Setelah satu tantangan berat terlewati dengan baik, saya mulai melihat tantangan berikutnya. Dalam hidup saya ternyata ada hal lain yang membuat jiwa merasa tenang dan tenteram jika bersanding dengannya - dan tantangan berikutnya adalah : kartu kredit.

"Hah ... masak mesti ditutup. Bagaimana kalau terjadi apa-apa?" Itu adalah kata-kata spontan istri, waktu saya sampaikan niat untuk menutup semua kartu kredit yang kita punya. Saya hanya katakan, jiwa kita tidak boleh terikat dengan perasaan tenang karena bisa berhutang secara instan. Itu adalah perasaan yang tidak sehat. Kita harus merasa tenang dan nyaman dengan bersyukur terhadap semua berkat yang telah Tuhan berikan. Memang untuk urusan yang satu ini memerlukan diskusi yang berat karena berbagai fasilitas serta kemudahan kartu kredit ini sudah begitu akrab dengan keseharian istri.
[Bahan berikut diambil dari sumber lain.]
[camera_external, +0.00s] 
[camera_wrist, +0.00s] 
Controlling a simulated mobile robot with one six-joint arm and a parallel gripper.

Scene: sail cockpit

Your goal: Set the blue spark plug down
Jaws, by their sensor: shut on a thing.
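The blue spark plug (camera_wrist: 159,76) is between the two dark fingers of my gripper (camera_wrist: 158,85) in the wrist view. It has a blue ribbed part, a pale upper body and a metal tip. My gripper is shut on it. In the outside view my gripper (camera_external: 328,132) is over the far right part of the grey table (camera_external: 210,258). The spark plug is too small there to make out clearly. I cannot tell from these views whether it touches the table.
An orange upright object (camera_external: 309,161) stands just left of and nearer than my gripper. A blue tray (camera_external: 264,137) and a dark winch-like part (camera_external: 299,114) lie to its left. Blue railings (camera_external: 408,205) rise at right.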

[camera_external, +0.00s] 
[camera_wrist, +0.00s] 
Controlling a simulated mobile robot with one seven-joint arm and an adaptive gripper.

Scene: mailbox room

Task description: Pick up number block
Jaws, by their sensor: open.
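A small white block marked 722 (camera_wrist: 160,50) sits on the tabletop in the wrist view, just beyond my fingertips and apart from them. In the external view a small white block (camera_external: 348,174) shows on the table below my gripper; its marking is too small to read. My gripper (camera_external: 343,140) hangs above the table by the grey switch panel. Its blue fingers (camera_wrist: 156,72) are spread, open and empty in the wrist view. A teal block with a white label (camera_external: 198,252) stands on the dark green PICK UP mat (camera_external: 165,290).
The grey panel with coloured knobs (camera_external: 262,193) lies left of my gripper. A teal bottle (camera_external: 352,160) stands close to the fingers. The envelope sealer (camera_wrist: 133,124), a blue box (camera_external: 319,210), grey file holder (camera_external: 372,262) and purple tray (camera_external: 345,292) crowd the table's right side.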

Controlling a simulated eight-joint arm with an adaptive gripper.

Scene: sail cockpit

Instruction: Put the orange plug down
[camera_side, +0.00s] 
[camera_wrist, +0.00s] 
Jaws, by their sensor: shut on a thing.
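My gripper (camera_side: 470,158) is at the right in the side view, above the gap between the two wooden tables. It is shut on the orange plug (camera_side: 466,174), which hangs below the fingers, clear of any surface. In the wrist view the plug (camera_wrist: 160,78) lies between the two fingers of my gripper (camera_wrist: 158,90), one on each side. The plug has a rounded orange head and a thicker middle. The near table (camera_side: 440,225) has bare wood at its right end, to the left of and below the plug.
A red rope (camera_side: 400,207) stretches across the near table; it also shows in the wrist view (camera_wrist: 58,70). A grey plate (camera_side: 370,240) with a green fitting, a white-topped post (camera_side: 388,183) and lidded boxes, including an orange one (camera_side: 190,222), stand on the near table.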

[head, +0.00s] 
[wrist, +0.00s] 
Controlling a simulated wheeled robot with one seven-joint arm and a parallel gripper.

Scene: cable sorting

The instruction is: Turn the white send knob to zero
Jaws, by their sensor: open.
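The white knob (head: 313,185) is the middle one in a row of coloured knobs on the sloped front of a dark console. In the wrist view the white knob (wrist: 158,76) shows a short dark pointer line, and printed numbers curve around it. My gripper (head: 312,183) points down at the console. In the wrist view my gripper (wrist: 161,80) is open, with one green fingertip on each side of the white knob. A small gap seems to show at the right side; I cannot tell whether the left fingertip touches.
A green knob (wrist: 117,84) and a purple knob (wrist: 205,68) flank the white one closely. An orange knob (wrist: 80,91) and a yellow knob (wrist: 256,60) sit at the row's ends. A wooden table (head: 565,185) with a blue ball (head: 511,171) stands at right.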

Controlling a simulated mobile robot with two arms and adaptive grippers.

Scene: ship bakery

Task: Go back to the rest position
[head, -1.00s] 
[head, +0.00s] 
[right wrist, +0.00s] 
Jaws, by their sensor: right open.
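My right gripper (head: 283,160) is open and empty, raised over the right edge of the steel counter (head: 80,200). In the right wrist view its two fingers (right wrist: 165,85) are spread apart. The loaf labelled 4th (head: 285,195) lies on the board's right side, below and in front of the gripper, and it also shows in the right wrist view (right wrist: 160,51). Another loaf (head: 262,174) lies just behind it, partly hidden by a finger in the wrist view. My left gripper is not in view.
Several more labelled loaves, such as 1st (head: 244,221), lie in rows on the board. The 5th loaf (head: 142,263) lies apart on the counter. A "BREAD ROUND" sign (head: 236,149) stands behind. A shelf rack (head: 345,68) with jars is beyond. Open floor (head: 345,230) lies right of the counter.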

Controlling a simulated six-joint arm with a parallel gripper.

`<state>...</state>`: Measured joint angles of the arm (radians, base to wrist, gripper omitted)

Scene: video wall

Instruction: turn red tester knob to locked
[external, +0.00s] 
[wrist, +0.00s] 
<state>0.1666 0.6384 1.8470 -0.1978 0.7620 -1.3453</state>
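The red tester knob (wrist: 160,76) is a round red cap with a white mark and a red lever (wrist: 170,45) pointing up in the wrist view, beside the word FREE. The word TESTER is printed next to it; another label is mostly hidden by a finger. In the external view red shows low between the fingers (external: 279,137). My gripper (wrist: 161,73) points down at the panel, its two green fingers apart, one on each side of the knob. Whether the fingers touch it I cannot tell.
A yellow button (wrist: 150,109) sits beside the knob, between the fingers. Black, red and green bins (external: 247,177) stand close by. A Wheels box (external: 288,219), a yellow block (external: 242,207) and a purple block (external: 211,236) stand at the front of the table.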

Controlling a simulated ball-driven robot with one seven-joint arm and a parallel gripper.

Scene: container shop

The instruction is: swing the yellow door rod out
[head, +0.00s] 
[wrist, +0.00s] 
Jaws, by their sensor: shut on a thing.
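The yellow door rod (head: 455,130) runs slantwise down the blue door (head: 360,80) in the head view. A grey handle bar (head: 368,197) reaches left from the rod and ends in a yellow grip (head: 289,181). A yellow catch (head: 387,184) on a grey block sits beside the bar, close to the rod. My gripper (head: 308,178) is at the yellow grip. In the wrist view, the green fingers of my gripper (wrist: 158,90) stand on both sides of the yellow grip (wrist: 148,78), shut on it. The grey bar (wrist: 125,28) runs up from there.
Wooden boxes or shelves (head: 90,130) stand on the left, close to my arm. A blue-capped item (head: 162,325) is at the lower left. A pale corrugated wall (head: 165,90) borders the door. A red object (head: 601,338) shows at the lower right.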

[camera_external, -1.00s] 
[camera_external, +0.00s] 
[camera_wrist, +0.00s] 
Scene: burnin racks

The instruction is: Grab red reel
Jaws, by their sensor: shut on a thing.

Akhirnya dengan berat hati istri menyetujui rencana kedua ini. Satu per satu kartu kredit yang merupakan pajangan di dompet saya maupun istri bisa digunting. Dan sampai pada satu kartu kredit yang sudah kita punyai sedemikian lama. Ternyata ini memerlukan usaha yang sangat besar, karena si provider kartu memberikan berbagai promosi gratis maupun jaminan sampai ratusan juta kepada istri. "Tidak usah dipakai tidak apa-apa bu, yang penting dipertahankan dulu. Khan sayang, sudah puluhan tahun kita kerja sama," kata staf kartu, dan bujukan itu berhasil. Akhirnya untuk satu lembar kartu buatan bank Amrik itu, terpaksa dipertahankan sampai satu tahun lagi secara gratis.

Setelah satu tahun lewat, saya berbicara dari hati ke hati dengan istri - bahwa sepanjang satu tahun tidak ada satu hal luar biasa yang memerlukan gesekan kartu kredit. Segala kebutuhan rumah tangga dan keluarga dapat dipenuhi dengan baik tanpa berhutang. Di luar negeri, untuk urusan hotel dan transportasinya juga selesai dengan kartu debet atau diurus kantor. Itu artinya satu tahun sudah dilewati hanya dengan mempergunakan uang tunai atau kartu debet. Melihat bukti-bukti itu, akhirnya kartu kredit terakhir bisa digunting.

Ternyata untuk menggunting kartu kredit ini kendalanya bukan sekedar masalah finansial, tetapi lebih pada masalah hati. Perasaan tenang dan nyaman di dalam hati, itu yang harus dilawan dengan sepenuh tenaga - tidak bisa hanya dengan logika berpikir tetapi lebih pada keyakinan, bahwa kehidupan akan baik-baik saja dalam pertolongan Tuhan tanpa adanya kartu kredit bertumpuk di dalam dompet.

---

Dua tantangan terlewati dengan sukses dan tantangan ketiga adalah justru hal yang harus saya hadapi sendiri, yaitu asuransi. Selain berbagai asuransi pendidikan maupun pensiun, ada asuransi yang biasa digunakan yaitu asuransi kendaraan.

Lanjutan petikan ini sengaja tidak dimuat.